While the French continue their mission to preserve the primacy of French, the Germans gave up the battle long ago. A sentence recently appearing in The Times says it all, "Submission to the German language is pitiful, devoid of all dignity and, in short, pathetic." German linguists say that some 8,000 English words are used in everyday in spoken German. "Handy" is used to describe a mobile phone. "Check-up", "net", and "charts" are but a few English words among many that can be looked up in a modern German-language dictionary.

"We Germans have an inferiority complex", says Dr. Holger Klatt in an interview with Rzeczpospolita. "We consider our language to be a necessary annoyance and we prefer to speak English." Dr. Klatt is a member of VDS, a 32,000-strong association of German language purists. Large multinational companies bear the most blame for diminishing German. Radio and TV commercials bombard consumers with English words and expressions. But it took a few square metres of asphalt in a Bavarian province to awaken Germans to just how bad things had become and to ignite a fire. In the dock stood the accused — Germany's national railway, which after having horrified riders for years with toilets called "McClean", recently decided to build a parking lot dubbed "Kiss & Ride" in the city of Straubing.
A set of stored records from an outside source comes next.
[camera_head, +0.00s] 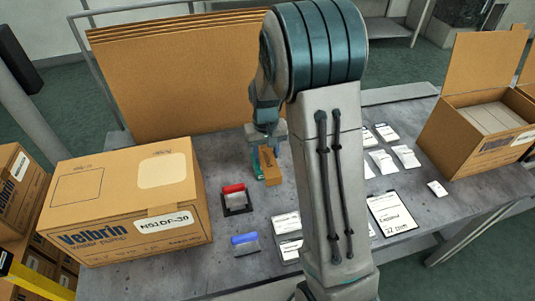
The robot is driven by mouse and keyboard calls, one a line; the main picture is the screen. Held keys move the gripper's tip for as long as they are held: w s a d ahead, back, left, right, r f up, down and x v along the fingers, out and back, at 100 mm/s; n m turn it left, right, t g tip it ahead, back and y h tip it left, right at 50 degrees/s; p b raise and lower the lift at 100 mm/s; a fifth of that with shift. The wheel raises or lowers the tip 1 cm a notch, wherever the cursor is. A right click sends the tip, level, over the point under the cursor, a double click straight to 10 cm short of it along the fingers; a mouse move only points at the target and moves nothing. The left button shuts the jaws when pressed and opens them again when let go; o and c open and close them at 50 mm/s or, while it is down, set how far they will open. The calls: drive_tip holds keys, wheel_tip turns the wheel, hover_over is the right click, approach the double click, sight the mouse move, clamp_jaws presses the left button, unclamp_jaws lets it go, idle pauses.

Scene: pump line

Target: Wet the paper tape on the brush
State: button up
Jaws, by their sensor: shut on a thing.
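My gripper (266,147) is shut on something at the back middle of the table, left of my arm link. A brown piece (271,166), which may be the paper tape, is right below the fingers. A narrow teal-green thing (255,163) is against its left side. The fingertips are small and partly hidden, so the exact grip is unclear. A red-topped tool (234,189) stands on a dark base, left of and nearer than the gripper. A blue-topped tool (244,239) with a grey lower part lies nearer still. I cannot tell which thing is the brush.
A large closed Velbrin carton (125,204) fills the table's left side. Flat cardboard sheets (185,80) stand behind. An open carton (490,118) is at the right. White packets (381,160) and a clipboard (391,214) lie right of my arm. Some grey tabletop (216,263) is bare.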

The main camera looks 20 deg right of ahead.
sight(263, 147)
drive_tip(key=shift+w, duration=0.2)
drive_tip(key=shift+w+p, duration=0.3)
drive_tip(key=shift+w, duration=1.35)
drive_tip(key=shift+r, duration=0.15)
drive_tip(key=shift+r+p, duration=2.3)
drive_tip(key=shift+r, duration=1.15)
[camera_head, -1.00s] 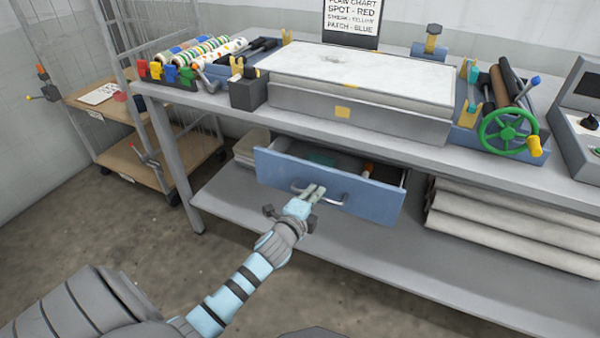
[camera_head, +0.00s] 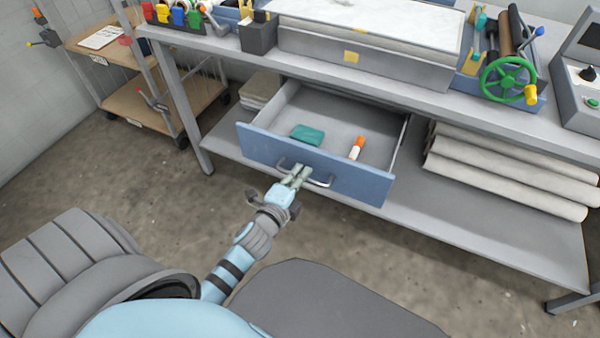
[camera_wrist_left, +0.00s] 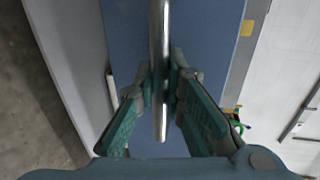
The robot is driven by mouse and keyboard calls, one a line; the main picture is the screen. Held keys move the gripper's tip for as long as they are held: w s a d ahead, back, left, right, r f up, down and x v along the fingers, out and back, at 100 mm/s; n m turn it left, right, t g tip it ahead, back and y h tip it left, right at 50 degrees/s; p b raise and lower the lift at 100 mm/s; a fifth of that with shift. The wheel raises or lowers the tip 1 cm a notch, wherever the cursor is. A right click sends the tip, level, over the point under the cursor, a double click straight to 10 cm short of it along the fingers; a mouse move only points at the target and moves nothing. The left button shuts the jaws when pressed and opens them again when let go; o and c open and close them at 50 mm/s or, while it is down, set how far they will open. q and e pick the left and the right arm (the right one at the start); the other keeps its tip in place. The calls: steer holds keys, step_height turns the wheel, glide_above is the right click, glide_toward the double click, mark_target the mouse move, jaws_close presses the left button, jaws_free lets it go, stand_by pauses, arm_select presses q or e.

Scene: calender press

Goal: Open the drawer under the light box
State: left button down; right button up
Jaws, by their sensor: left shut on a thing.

The name went down like a lead balloon with a local retiree, who fired off a letter to Ernst Hinsken, a conservative Bavarian deputy. The retiree asked Mr. Hinsken if the parking lot was reserved for kisses or horseback riding. The stunned deputy promised to rein in the German railway's use of Anglicisms. Rüdiger Gruber , who heads the railway, even committed to putting German back into German railway stations. One day soon, "Service points" will become "Servicepunkte and "flyer" will go back to being just plain old "Handzettel". Will that be enough to seal the victory of German over English? "Probably not," Dr. Klatt says. "You can't prevent people from speaking English and you can't stop globalisation, but there are some things you can do. Don't ape the British and Americans because they die laughing when we lick their boots."

Cinema

Dubbing as cultural defence

"Jack Nicholson speaking German? Even young Germans are not dismayed by the sight of an American actor holding forth in their national tongue," remarks De Volkskrant in its report on dubbing in Germany. On 23 March, the German post-production industry will host the ninth annual German Dubbing Awards, otherwise referred to as the "dubbing Oscars" — a relatively low-profile event, which is nonetheless a testament to the scale of the industry in Germany. "Strongly anchored in contemporary German history," a taste for dubbed cinema is as quintessentially German "as the Mercedes brand or the Berlin Wall," explains the daily.
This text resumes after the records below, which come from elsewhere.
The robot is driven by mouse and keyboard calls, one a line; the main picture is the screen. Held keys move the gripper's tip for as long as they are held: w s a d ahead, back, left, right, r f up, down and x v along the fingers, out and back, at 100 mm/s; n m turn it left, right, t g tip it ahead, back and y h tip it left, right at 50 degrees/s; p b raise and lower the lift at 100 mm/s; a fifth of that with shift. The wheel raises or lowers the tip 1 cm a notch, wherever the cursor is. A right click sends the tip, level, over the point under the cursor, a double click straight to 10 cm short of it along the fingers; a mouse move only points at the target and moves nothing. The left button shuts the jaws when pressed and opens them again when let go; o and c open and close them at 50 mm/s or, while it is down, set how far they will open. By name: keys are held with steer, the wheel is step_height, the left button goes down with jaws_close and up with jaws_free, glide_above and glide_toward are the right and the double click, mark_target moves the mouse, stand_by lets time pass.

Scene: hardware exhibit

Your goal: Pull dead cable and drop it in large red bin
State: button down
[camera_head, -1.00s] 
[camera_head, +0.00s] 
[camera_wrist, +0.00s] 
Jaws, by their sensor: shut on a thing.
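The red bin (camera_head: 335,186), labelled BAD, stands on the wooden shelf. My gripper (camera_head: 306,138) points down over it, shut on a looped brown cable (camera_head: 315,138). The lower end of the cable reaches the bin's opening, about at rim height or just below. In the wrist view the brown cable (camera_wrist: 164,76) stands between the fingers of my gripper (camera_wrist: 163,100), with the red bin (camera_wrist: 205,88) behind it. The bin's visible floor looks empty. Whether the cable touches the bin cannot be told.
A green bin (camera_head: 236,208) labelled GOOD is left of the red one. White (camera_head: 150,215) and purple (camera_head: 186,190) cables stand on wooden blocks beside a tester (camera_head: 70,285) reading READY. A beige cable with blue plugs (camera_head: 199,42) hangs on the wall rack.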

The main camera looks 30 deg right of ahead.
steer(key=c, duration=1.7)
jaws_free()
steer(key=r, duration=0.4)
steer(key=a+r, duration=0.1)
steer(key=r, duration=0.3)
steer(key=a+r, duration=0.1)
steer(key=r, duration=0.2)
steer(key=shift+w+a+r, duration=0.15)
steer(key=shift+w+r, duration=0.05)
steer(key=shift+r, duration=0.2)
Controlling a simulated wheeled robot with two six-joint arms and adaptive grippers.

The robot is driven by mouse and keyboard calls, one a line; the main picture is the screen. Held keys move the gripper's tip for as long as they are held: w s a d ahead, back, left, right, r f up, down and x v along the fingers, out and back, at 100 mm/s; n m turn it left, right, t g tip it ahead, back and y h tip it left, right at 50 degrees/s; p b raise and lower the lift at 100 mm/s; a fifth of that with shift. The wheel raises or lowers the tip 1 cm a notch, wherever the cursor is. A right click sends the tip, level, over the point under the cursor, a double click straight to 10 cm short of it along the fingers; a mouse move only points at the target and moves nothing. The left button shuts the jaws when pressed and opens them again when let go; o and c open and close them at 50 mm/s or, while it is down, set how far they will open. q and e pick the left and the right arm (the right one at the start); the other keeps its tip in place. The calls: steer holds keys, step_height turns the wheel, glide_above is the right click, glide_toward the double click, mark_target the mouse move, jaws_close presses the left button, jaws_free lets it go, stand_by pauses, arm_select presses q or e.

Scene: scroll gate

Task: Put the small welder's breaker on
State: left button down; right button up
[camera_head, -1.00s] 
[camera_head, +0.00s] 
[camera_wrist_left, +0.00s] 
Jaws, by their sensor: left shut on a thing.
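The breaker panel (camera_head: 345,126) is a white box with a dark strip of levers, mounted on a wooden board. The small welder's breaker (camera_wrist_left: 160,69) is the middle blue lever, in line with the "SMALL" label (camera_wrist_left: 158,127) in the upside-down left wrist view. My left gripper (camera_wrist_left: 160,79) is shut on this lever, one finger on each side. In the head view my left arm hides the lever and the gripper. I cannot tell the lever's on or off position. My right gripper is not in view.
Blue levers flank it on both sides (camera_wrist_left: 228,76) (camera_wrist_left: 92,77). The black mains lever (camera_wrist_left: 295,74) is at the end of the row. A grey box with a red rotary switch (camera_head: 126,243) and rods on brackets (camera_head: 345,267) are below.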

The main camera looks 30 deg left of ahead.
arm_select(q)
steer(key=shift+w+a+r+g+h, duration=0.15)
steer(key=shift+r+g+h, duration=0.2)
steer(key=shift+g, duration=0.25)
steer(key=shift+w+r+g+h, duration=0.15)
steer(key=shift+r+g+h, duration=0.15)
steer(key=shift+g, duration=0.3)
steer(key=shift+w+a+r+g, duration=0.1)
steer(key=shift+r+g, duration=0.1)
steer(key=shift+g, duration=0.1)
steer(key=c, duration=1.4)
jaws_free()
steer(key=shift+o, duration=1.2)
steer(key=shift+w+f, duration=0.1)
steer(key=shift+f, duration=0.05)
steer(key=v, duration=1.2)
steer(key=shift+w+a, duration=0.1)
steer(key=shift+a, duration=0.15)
Media specialist and the author of a book on the topic, Thomas Bräutigam, points out that it is no accident that dubbing is particularly prevalent in Germany, Italy and Japan: countries which were marked by periods of dictatorial rule. The huge German dubbing industry dates back to the 1930s — a decade in which the emergence of talking pictures coincided with the rise to power of the Nazi Party. In the wake of the Second World War, the Americans realized that sustaining the dubbing industry would provide Hollywood with access to an enormous market of German moviegoers. At the same time, dubbing acted as a bulwark against "American cultural imperialism" which proved to be so effective that it is often described as "Germany's revenge against the Allies."